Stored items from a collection
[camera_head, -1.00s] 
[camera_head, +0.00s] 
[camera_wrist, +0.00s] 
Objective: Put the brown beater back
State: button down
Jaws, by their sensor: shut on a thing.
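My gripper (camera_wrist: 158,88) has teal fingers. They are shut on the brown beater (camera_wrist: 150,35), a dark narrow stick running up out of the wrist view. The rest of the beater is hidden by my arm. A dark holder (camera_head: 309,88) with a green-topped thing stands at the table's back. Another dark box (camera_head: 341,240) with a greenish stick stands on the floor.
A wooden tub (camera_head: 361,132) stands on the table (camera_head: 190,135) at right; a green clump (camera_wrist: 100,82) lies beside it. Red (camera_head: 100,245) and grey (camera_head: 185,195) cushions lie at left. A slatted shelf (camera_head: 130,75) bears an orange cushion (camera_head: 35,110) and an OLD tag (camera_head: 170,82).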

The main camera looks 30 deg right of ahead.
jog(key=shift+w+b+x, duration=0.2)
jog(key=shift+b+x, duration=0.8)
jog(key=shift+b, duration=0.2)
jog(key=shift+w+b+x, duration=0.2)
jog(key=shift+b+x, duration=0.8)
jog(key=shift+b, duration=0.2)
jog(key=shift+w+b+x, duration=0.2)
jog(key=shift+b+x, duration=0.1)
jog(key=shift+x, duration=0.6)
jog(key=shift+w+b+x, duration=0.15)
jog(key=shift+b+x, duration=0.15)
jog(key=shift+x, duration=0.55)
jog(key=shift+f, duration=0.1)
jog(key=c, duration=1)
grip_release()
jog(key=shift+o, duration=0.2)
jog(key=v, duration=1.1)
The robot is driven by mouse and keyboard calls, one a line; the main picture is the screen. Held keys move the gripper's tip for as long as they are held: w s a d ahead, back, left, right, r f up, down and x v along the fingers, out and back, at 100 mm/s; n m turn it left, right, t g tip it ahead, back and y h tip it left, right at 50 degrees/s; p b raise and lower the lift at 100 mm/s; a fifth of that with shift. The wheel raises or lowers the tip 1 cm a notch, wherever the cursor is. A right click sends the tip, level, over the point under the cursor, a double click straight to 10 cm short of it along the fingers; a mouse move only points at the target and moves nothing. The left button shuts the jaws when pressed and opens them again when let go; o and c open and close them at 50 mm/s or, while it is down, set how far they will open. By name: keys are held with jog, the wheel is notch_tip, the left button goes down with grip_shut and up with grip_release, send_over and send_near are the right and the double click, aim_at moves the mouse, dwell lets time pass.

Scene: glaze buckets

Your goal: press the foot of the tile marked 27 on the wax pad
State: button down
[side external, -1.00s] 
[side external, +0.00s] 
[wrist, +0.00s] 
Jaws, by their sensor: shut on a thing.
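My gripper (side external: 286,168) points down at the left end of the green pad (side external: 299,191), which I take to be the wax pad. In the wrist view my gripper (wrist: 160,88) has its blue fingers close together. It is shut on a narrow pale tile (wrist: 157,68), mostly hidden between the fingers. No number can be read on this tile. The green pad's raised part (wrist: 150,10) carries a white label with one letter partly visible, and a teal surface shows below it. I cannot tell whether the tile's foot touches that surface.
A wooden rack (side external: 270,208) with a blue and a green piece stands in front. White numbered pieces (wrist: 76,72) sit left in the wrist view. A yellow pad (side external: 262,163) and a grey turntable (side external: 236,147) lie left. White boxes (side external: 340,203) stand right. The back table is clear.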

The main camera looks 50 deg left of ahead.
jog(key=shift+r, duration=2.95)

__Work required__. Every entry above needs to be quoted exactly.

__Task answer__.
[camera_head, -1.00s] 
[camera_head, +0.00s] 
[camera_wrist, +0.00s] 
Objective: Put the brown beater back
State: button down
Jaws, by their sensor: shut on a thing.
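My gripper (camera_wrist: 158,88) has teal fingers. They are shut on the brown beater (camera_wrist: 150,35), a dark narrow stick running up out of the wrist view. The rest of the beater is hidden by my arm. A dark holder (camera_head: 309,88) with a green-topped thing stands at the table's back. Another dark box (camera_head: 341,240) with a greenish stick stands on the floor.
A wooden tub (camera_head: 361,132) stands on the table (camera_head: 190,135) at right; a green clump (camera_wrist: 100,82) lies beside it. Red (camera_head: 100,245) and grey (camera_head: 185,195) cushions lie at left. A slatted shelf (camera_head: 130,75) bears an orange cushion (camera_head: 35,110) and an OLD tag (camera_head: 170,82).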

The main camera looks 30 deg right of ahead.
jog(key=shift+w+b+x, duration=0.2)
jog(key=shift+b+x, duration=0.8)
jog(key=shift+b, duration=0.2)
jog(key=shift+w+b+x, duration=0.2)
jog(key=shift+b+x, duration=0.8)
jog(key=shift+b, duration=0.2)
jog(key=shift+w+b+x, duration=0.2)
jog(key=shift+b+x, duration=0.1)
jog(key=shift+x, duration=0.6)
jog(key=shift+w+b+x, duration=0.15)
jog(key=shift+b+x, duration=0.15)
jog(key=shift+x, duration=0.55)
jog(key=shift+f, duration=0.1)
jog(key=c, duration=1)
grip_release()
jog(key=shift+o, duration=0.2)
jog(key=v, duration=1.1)
The robot is driven by mouse and keyboard calls, one a line; the main picture is the screen. Held keys move the gripper's tip for as long as they are held: w s a d ahead, back, left, right, r f up, down and x v along the fingers, out and back, at 100 mm/s; n m turn it left, right, t g tip it ahead, back and y h tip it left, right at 50 degrees/s; p b raise and lower the lift at 100 mm/s; a fifth of that with shift. The wheel raises or lowers the tip 1 cm a notch, wherever the cursor is. A right click sends the tip, level, over the point under the cursor, a double click straight to 10 cm short of it along the fingers; a mouse move only points at the target and moves nothing. The left button shuts the jaws when pressed and opens them again when let go; o and c open and close them at 50 mm/s or, while it is down, set how far they will open. By name: keys are held with jog, the wheel is notch_tip, the left button goes down with grip_shut and up with grip_release, send_over and send_near are the right and the double click, aim_at moves the mouse, dwell lets time pass.

Scene: glaze buckets

Your goal: press the foot of the tile marked 27 on the wax pad
State: button down
[side external, -1.00s] 
[side external, +0.00s] 
[wrist, +0.00s] 
Jaws, by their sensor: shut on a thing.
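My gripper (side external: 286,168) points down at the left end of the green pad (side external: 299,191), which I take to be the wax pad. In the wrist view my gripper (wrist: 160,88) has its blue fingers close together. It is shut on a narrow pale tile (wrist: 157,68), mostly hidden between the fingers. No number can be read on this tile. The green pad's raised part (wrist: 150,10) carries a white label with one letter partly visible, and a teal surface shows below it. I cannot tell whether the tile's foot touches that surface.
A wooden rack (side external: 270,208) with a blue and a green piece stands in front. White numbered pieces (wrist: 76,72) sit left in the wrist view. A yellow pad (side external: 262,163) and a grey turntable (side external: 236,147) lie left. White boxes (side external: 340,203) stand right. The back table is clear.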

The main camera looks 50 deg left of ahead.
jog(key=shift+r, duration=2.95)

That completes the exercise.